Surveying multinational tax policies
ORC Worldwide’s 2008 global survey reveals significant differences between North American and European multinationals' tax reimbursement policies.
ORC Worldwide’s 2008 Global Tax Policy Survey Report was ranked fourth in the Expatica HR 2007/2008 Top 5 Industry Survey Awards. Two surveys by ORC Worldwide appeared in the top 5, both scoring well for methodology.
The Global Tax Policy Survey was expanded in 2008 to include questions for six nationalities. Twelve general tax policy questions were asked for American, British, Canadian, French, German and Swiss expatriates, with additional questions specific to each home country.
The number of participants varied by nationality; a total of 175 multinationals provided data for at least one home country. Participants were predominantly located in the Americas (78.3 percent), compared to 20 percent in Europe and the remaining 1.7 percent in Asia. The average number of expatriates among participants was 635, the median was 60. The Electronics sector was the highest represented, with 12 percent of participants.
Some of the survey's key findings are as follows.
Tax reimbursement policy
The tax reimbursement policy followed by the majority of companies for company-source income, regardless of nationality, is full tax equalization with the company paying actual taxes, including year-end reconciliation of hypothetical tax deductions. This is the predominant practice among North American multinationals (81.5%). Sixty-four percent of European companies also follow this approach with 28.6 percent applying a tax equalization policy without the year-end reconciliation.

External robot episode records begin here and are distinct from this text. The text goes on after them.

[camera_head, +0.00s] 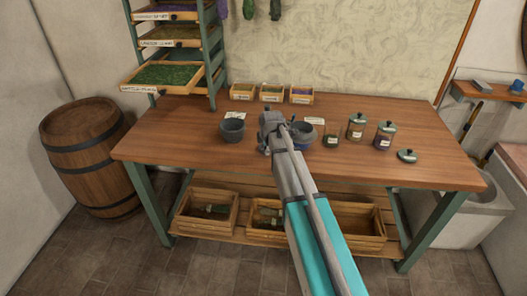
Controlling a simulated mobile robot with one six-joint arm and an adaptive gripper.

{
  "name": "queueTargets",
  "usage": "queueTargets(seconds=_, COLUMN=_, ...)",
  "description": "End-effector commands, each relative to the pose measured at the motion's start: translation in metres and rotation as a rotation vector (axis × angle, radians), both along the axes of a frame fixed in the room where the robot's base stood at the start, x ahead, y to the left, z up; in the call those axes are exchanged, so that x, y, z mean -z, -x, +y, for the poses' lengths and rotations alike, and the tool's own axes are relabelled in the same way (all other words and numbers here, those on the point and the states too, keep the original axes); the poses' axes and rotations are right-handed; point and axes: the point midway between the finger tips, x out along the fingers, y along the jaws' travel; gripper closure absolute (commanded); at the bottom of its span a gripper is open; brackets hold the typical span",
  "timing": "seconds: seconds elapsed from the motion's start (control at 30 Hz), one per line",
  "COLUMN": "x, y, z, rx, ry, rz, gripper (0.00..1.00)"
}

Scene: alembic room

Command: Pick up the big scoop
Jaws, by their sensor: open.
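My gripper (273,121) is open over the middle of the wooden table (180,136), seen from behind along my arm. I cannot make out the big scoop; it may be hidden by my gripper or arm, or too small to tell. A grey bowl (302,141) with something bluish in it sits just right of my gripper, partly covered by my arm. I cannot tell whether the gripper touches anything.
A dark mortar-like bowl (232,132) stands left of my gripper. Jars (384,136) and a loose lid (407,156) stand to the right. Small boxes (271,93) line the back. A drawer rack (210,60) rises back left. The table's front left is clear.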

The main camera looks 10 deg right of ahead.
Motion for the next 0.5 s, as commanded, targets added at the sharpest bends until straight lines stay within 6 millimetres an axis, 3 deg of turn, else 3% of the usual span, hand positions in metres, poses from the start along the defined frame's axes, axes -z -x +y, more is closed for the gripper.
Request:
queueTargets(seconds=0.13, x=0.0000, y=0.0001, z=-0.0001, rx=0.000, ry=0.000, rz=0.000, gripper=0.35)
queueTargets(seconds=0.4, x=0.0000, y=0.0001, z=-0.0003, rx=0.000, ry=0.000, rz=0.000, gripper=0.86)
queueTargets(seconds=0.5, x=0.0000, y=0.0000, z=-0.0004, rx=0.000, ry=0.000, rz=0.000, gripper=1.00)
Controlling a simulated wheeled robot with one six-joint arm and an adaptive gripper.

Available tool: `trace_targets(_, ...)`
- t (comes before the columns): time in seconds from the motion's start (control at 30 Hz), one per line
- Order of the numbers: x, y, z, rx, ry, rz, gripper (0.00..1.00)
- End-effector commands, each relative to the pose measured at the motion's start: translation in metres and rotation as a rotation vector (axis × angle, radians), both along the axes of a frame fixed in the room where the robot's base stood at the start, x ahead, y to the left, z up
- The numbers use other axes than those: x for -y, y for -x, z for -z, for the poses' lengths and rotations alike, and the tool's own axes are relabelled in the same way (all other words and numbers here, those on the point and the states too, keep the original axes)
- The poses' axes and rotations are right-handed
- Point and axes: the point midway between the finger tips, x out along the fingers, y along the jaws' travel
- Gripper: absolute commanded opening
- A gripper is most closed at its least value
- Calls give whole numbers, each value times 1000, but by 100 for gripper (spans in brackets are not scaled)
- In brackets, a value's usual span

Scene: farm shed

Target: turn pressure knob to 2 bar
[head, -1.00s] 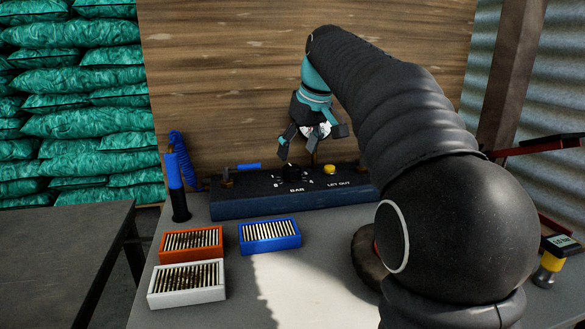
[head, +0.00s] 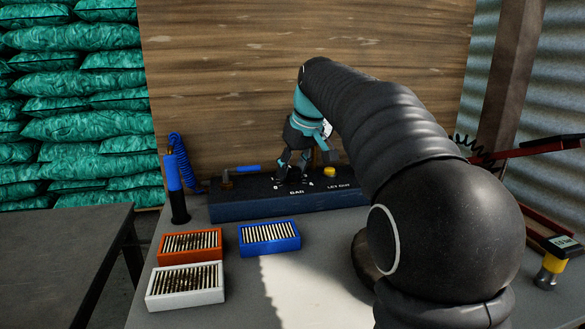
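The dark blue control box (head: 240,208) lies along the back of the bench, with a dial scale and the word BAR on its top. The pressure knob sits above that word; my gripper's fingers cover most or all of it, so its setting cannot be read. My gripper (head: 292,172) points down over the dial, its fingers spread apart on either side of the knob's place. I cannot tell whether they touch the knob. The yellow button (head: 330,171) marked LET OUT is just right of my gripper.
A blue lever (head: 248,168) is on the box's left. A blue-handled tool (head: 176,185) with a coiled hose stands farther left. Orange (head: 190,244), white (head: 186,286) and blue (head: 269,238) trays stand in front. A yellow-and-black device (head: 552,263) is at right.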

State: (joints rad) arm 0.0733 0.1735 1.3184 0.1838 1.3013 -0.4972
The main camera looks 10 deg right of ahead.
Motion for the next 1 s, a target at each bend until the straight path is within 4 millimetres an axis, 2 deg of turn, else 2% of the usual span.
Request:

Tax reimbursement policy for non-company-source income varies significantly between North American and European multinationals. Forty-four percent of North American companies tax equalize most non-company-source income, compared to 21.4 percent of European companies. Close to one-third of North American companies take a laissez-faire approach, versus close to two-thirds of Europeans.
Income used for final year-end tax reconciliation varies by nationality. However, the use of company-source income only and company-source income plus all outside employee income predominates. Income arising from stock option exercise is typically tax equalized on the full income amount, paid to the company upon exercise, with the balance paid upon year-end settlement. Companies with Canadian expatriates are the least likely to take a laissez-faire approach; companies with French expatriates are the most likely.
There is a fairly even split among companies that deduct and do not deduct a hypothetical social security contribution.
Close to one-third of companies are considering reviewing or changing their current tax policy.
Almost all participating companies deduct a hypothetical tax, with hypothetical tax data provided primarily by accounting firms. Only company-source income is used to establish the estimated hypothetical tax by the majority of companies for all nationalities, with the employee’s annualised or projected tax bracket predominantly used as the basis for calculation. Base salary and, in most cases, actual bonuses are included as income items in the hypothetical tax calculation. Close to half of participants will also include stock options in the calculation.
Items most frequently subject to hypothetical tax include bonuses, incentive compensation and employer-issued stock options. Items typically not subject to hypothetical tax include most expatriate-related allowances such as goods and services, housing, hardship, relocation, education and transportation.
Tax reimbursement method
For all nationalities, the majority of companies use the gross-up method of tax reimbursement. Participants are more likely to use the one-year rollover method for Swiss expatriates than for other nationalities.
For companies using the gross-up method, marginal tax rates are typically used for expatriate compensation elements paid to the expatriate after repatriation, with the exception of German, French and Swiss expatriates where the majority use statutory tax rates. Companies with American expatriates typically handle this on the expatriate’s tax returns.
Tax preparation and assistance
Most companies provide a pre-assignment tax briefing to familiarise expatriates with the company’s tax policy, most often conducted by outside tax preparers or consultants. Personal tax or financial counseling is not provided by most participants. When it is, the predominant area covered is general tax or financial planning, regardless of job level.
Tax preparation assistance is primarily provided as needed after repatriation. Deloitte & Touche is used most frequently for the preparation of expatriate tax returns followed by Ernst & Young, PricewaterhouseCoopers and KPMG.